## GOAL OF THE EXERCISE:
Each line that holds the word "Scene" should be returned.

□ □ □ □ □ □ □

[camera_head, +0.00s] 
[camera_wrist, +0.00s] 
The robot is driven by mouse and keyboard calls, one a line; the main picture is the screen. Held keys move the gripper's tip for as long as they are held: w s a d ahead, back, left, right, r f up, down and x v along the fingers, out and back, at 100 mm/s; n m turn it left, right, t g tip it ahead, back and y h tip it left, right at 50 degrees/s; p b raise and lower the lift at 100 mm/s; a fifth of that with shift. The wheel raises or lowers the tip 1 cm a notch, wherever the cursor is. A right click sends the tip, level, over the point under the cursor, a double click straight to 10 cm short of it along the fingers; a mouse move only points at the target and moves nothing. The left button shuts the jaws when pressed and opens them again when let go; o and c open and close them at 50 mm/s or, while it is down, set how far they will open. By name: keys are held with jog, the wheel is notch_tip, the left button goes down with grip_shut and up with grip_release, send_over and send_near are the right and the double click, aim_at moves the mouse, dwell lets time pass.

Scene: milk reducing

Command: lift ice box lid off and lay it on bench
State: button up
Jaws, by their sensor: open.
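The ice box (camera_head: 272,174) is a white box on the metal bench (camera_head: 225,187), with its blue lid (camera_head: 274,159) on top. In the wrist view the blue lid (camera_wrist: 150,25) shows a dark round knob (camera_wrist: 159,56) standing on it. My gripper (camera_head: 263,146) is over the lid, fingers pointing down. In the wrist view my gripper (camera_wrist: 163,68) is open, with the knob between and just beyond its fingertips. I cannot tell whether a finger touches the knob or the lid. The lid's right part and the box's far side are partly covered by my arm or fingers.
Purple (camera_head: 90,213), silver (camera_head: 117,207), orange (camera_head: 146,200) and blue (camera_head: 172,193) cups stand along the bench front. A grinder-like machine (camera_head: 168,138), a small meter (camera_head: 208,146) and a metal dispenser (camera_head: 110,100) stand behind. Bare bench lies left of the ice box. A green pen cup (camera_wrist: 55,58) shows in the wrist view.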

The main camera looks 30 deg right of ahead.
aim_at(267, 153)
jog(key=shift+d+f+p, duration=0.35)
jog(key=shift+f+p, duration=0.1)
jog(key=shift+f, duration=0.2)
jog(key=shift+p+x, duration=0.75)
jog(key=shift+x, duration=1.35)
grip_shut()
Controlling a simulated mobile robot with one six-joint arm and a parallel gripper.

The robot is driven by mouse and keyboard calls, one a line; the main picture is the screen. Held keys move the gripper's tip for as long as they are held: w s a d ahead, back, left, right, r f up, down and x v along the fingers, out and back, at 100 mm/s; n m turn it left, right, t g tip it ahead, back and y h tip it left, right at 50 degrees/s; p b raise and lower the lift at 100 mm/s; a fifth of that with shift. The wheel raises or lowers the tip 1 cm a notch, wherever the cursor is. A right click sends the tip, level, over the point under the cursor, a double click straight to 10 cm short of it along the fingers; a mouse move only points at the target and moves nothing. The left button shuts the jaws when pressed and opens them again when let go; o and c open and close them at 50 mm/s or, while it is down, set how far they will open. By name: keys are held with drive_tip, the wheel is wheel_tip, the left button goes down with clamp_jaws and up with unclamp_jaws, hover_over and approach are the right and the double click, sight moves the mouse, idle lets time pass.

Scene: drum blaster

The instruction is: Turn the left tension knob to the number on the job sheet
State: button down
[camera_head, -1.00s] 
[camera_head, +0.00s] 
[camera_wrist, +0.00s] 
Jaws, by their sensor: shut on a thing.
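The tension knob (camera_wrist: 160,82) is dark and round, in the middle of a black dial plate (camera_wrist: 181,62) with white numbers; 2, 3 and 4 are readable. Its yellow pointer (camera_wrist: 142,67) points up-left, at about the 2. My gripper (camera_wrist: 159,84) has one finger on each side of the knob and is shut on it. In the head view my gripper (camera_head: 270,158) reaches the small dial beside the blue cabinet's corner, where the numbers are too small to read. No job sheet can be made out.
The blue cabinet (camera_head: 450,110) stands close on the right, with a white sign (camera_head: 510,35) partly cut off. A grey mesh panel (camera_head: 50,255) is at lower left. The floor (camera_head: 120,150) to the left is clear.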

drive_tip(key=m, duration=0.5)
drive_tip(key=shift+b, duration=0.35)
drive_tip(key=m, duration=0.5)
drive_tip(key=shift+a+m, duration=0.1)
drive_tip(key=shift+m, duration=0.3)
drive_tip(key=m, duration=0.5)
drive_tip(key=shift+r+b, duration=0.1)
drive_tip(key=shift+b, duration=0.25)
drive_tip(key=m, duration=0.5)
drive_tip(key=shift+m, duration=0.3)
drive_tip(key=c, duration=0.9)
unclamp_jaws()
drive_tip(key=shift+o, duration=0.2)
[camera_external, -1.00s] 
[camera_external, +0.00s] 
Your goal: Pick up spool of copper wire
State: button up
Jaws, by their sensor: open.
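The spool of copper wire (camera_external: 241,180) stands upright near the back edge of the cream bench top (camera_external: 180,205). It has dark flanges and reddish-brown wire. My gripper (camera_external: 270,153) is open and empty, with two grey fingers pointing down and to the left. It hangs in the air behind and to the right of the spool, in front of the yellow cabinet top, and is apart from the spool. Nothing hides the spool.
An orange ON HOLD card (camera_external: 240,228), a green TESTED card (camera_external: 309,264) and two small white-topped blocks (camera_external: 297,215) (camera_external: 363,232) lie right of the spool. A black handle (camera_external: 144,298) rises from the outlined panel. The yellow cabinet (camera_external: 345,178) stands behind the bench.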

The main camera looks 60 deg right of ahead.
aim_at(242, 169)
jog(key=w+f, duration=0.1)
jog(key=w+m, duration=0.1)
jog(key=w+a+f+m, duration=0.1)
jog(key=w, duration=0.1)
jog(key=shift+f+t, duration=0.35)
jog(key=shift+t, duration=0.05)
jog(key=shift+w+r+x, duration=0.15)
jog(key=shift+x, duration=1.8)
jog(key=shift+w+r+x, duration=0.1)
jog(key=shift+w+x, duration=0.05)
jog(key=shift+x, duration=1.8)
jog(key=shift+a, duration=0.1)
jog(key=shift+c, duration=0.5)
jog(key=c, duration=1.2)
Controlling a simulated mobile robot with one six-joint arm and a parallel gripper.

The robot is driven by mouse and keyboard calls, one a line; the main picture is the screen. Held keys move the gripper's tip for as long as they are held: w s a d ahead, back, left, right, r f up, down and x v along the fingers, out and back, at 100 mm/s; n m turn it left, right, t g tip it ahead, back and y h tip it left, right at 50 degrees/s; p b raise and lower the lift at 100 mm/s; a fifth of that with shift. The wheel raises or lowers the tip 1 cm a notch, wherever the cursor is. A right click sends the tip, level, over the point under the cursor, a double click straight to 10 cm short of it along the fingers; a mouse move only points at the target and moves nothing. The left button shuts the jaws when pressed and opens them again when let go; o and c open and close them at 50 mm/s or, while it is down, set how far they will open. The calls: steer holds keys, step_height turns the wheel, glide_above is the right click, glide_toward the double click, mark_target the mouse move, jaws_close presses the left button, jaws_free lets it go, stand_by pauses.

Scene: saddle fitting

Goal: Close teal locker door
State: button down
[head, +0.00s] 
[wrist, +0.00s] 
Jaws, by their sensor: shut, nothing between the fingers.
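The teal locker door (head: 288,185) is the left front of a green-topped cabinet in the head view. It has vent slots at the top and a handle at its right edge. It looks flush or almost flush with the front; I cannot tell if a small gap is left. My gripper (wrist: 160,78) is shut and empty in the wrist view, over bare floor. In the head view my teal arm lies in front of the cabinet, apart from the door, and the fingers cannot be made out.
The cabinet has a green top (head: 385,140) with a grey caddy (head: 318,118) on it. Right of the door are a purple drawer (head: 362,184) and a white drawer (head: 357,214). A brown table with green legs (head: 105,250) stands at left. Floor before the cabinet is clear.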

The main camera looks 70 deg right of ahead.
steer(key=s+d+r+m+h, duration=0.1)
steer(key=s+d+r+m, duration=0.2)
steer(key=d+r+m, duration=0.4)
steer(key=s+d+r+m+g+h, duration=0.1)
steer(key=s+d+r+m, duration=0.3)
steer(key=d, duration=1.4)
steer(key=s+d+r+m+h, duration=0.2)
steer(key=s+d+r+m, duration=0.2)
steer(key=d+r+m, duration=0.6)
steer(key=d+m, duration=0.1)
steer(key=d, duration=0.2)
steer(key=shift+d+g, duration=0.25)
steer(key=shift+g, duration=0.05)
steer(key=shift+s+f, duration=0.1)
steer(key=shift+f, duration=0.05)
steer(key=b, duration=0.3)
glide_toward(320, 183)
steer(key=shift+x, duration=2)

□ □ □ □ □ □ □

## THE COMPLETED TASK:
Scene: milk reducing
Scene: drum blaster
Scene: saddle fitting

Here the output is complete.